L'effet qui en résulte, poursuit le commissaire, « est d'une telle harmonie que cela ne nous dérange pas, comme si Dalì nous disait que dans la perspective chrétienne, le regard divin et le regard humain peuvent trouver le moyen de se rejoindre sereinement. En fait, il faut parler d'un regard divin, car le Christ est vu d'en haut par le Père. Comme si le Père nous montrait son Fils tel qu'il le voyait, suspendu dans les ténèbres de ce monde pour lui donner un faisceau de lumière et de salut. En cela, Dalì est redevable au “Christ” de saint Jean de la Croix. En 1948, en effet, l'artiste espagnol visite le Monastère de la Incarnación à Avila. Là, il a eu l'occasion de voir le très petit dessin-relique que nous avons exposé ici à San Marcello et qui n'a jamais quitté le monastère. Les deux images n'étaient ensemble que dans l'esprit de Dali mais physiquement elles ne s'étaient jamais rencontrées jusqu'à aujourd'hui. La rencontre avec cette image a frappé Dalì au point de lui inspirer son chef-d'œuvre.
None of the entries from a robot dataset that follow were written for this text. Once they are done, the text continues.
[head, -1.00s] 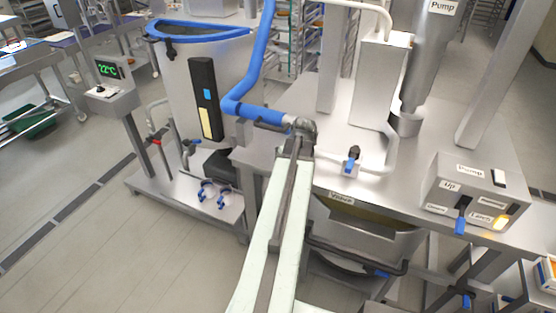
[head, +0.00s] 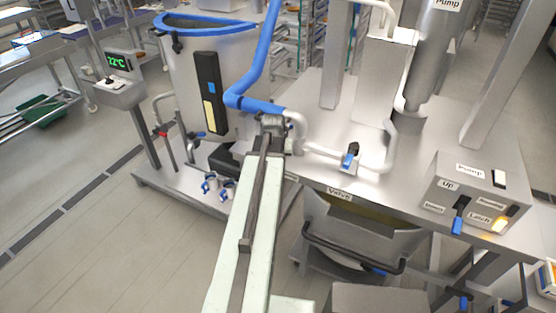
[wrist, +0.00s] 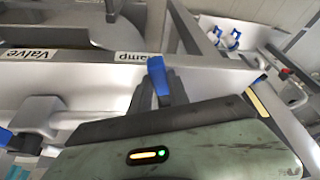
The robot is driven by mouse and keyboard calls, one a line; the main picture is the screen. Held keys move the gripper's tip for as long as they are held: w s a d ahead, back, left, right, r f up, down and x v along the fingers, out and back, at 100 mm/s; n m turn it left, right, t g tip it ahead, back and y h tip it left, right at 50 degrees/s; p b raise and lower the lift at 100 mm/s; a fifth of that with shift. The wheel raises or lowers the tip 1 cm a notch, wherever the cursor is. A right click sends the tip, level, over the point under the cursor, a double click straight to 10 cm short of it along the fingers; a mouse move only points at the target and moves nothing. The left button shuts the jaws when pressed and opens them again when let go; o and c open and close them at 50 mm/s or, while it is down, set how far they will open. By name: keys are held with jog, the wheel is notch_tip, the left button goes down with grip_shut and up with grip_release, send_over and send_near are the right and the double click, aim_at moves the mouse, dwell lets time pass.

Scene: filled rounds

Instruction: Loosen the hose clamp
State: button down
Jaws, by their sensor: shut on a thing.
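The blue hose (head: 264,62) comes down and bends toward a pale pipe elbow (head: 297,128) at the table's back-left edge. My gripper (head: 271,124) is at the hose end and hides the joint there in the head view. In the wrist view my gripper (wrist: 172,86) is shut on a short blue lever (wrist: 157,74), which stands roughly upright beside a partly covered label (wrist: 134,57) reading "amp". I take this lever as the hose clamp's handle. The clamp's band cannot be made out.
A blue-handled valve (head: 349,157) is on the pipe right of my gripper, by the "Valve" label (head: 339,193). A pump control box (head: 466,190) stands at the right. A steel vessel (head: 180,75) is at the left. Clear floor lies at the lower left.

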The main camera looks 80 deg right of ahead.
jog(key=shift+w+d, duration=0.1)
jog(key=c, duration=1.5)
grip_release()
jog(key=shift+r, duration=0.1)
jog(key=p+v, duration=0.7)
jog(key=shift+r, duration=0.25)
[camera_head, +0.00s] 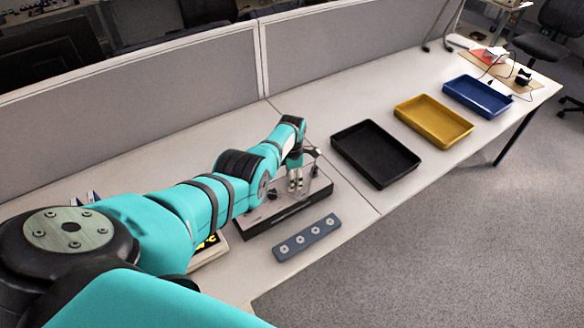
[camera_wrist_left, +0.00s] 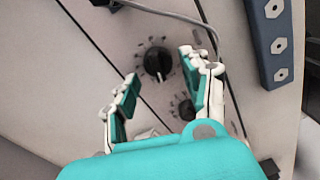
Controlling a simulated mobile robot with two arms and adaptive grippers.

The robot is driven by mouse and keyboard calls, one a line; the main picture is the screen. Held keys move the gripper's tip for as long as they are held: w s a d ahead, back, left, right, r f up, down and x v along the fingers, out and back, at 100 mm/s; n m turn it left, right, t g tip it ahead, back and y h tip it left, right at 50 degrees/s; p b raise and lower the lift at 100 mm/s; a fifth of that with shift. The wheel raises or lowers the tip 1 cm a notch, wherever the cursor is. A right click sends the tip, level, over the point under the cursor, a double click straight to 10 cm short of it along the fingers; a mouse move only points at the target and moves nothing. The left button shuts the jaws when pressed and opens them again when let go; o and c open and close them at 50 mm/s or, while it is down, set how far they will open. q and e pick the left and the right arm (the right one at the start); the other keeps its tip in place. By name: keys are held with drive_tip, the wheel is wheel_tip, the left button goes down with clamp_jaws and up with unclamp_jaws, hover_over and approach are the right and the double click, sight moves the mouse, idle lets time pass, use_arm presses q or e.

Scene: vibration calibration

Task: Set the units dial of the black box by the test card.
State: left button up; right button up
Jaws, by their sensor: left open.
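The black box (camera_head: 285,210) lies on the table, with a grey top face and dark sides; my left arm hides part of it. In the left wrist view its face (camera_wrist_left: 130,28) carries a large black dial (camera_wrist_left: 157,62) with tick marks and a smaller dark knob (camera_wrist_left: 185,108). I cannot read which is the units dial. My left gripper (camera_head: 295,183) is over the box, fingers down. In the wrist view its open fingers (camera_wrist_left: 160,72) stand on either side of the large dial, apart from it. A dark panel with yellow marks (camera_head: 208,243), perhaps the test card, is mostly hidden by my arm.
A blue-grey strip with several hex nuts (camera_head: 307,238) lies in front of the box. Black (camera_head: 375,183), yellow (camera_head: 433,140) and blue (camera_head: 477,109) trays stand to the right. A grey cable (camera_wrist_left: 165,12) crosses near the dial. Grey partitions (camera_head: 150,108) line the back.

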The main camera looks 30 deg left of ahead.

Comme si, dans l'esquisse du saint, né de son enlèvement mystique, Dalì avait perçu que dans le Christ crucifié réside l'espérance pour toutes les nuits les plus sombres de la vie et du monde ».

 

L'exposition « Le Christ de Dalì à Rome » peut être visitée tous les jours, jusqu'au 23 juin, de 8h00 à 20h00, toute la journée et gratuitement, à l'église San Marcello al Corso, à Rome.